→ **Exercise goal**
Leave the pictures out and copy exactly the lines from the line containing "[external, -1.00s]" to the line containing "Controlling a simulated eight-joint", both lines included.

→ **Extracted information**
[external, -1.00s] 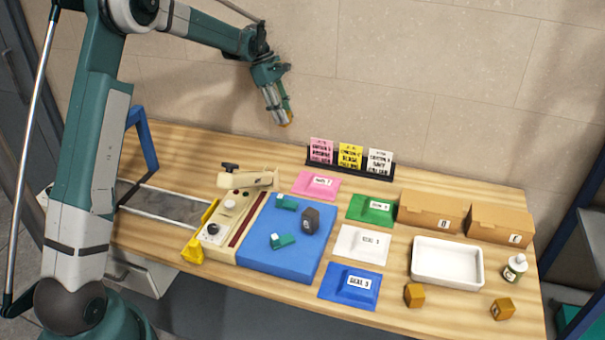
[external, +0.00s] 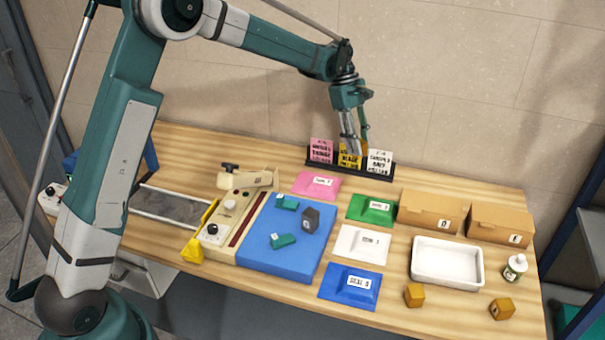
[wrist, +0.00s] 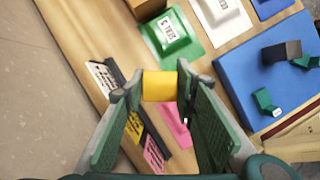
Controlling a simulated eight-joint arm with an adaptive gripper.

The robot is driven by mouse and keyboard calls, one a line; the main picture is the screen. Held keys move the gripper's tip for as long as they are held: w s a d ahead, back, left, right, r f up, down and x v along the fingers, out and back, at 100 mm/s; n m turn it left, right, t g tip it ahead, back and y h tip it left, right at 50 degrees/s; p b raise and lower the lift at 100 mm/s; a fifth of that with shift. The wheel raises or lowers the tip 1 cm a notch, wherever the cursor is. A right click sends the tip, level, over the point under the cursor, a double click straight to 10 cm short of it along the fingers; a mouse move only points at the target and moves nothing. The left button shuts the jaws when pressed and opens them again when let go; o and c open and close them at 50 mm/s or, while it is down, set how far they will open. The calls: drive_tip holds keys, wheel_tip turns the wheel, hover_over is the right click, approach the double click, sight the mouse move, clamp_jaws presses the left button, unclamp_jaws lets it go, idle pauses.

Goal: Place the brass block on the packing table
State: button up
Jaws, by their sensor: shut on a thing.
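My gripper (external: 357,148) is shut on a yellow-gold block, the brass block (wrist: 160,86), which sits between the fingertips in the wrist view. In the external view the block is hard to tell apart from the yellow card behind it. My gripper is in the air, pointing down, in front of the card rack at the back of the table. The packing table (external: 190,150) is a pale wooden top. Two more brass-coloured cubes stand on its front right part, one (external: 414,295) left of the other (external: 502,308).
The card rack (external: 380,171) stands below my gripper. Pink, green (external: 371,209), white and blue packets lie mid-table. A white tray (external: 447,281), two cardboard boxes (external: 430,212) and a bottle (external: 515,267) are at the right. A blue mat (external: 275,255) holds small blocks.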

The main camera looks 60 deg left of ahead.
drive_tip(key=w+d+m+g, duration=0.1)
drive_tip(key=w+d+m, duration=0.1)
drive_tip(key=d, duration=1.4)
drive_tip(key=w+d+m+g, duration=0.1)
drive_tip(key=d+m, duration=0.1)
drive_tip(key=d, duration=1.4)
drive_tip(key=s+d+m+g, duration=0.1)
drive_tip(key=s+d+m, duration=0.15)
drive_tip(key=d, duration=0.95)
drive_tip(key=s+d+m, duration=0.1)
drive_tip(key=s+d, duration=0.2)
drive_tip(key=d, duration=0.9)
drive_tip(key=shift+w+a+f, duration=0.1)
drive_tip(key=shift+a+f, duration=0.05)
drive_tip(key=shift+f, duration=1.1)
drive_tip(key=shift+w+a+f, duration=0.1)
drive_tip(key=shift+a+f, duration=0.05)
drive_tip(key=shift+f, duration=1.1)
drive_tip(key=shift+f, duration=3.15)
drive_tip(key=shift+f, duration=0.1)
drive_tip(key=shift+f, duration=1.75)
---
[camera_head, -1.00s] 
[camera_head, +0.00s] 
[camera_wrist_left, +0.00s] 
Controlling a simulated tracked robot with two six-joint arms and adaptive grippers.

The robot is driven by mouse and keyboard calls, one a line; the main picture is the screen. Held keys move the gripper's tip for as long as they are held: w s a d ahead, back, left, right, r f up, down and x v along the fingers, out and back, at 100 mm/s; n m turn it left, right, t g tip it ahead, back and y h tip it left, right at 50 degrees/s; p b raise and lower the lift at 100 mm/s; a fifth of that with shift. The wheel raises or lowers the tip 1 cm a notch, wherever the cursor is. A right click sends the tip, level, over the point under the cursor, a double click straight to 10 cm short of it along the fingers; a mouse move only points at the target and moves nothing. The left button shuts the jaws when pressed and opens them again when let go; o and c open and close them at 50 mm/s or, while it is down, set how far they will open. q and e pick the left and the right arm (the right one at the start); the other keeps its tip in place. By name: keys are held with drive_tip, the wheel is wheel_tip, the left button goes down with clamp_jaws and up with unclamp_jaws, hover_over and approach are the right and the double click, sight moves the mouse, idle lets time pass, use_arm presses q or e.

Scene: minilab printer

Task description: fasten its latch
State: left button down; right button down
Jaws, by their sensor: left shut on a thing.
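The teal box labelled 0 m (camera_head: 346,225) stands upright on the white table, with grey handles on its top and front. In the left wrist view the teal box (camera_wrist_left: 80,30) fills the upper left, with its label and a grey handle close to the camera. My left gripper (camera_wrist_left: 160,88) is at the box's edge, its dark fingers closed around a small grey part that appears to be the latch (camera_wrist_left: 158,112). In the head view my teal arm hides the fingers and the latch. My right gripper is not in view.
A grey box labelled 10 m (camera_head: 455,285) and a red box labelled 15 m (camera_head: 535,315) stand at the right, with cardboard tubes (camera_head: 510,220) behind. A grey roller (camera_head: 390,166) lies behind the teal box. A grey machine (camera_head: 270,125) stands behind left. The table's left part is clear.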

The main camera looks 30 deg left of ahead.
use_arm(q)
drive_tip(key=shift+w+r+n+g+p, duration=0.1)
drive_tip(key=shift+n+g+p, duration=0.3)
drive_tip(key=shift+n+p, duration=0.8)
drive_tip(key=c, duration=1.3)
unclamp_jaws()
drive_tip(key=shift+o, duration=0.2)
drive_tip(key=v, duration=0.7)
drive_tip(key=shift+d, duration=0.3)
* * *
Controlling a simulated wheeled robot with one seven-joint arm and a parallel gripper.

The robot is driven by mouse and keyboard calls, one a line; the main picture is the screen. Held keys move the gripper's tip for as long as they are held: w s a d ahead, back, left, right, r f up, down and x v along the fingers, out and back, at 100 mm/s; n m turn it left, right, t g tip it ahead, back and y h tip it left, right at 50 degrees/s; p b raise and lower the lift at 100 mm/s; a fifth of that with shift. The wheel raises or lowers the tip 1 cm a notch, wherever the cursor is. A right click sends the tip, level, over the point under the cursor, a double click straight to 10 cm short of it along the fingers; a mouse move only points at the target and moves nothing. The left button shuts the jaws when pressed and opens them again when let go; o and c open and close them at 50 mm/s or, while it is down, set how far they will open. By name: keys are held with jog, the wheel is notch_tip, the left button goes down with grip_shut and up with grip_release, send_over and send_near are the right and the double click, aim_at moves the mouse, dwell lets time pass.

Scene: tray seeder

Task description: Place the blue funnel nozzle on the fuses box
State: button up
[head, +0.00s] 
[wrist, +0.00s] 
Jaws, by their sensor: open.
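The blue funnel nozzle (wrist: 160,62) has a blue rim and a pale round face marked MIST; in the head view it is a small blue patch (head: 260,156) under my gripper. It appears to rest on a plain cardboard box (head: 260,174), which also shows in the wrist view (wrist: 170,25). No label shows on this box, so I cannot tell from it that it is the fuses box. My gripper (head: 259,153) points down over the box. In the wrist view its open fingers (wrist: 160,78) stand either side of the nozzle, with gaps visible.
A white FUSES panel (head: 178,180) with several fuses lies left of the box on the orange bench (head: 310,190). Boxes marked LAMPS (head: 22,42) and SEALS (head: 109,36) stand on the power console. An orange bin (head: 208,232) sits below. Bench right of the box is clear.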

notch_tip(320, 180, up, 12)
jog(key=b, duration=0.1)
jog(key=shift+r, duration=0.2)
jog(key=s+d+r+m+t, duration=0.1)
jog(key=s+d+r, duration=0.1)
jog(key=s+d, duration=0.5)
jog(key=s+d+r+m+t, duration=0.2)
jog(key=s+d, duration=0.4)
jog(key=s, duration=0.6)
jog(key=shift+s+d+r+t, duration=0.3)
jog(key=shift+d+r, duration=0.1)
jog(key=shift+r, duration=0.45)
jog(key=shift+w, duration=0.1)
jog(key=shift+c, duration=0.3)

→ **Answer in full**
[external, -1.00s] 
[external, +0.00s] 
[wrist, +0.00s] 
Controlling a simulated eight-joint arm with an adaptive gripper.

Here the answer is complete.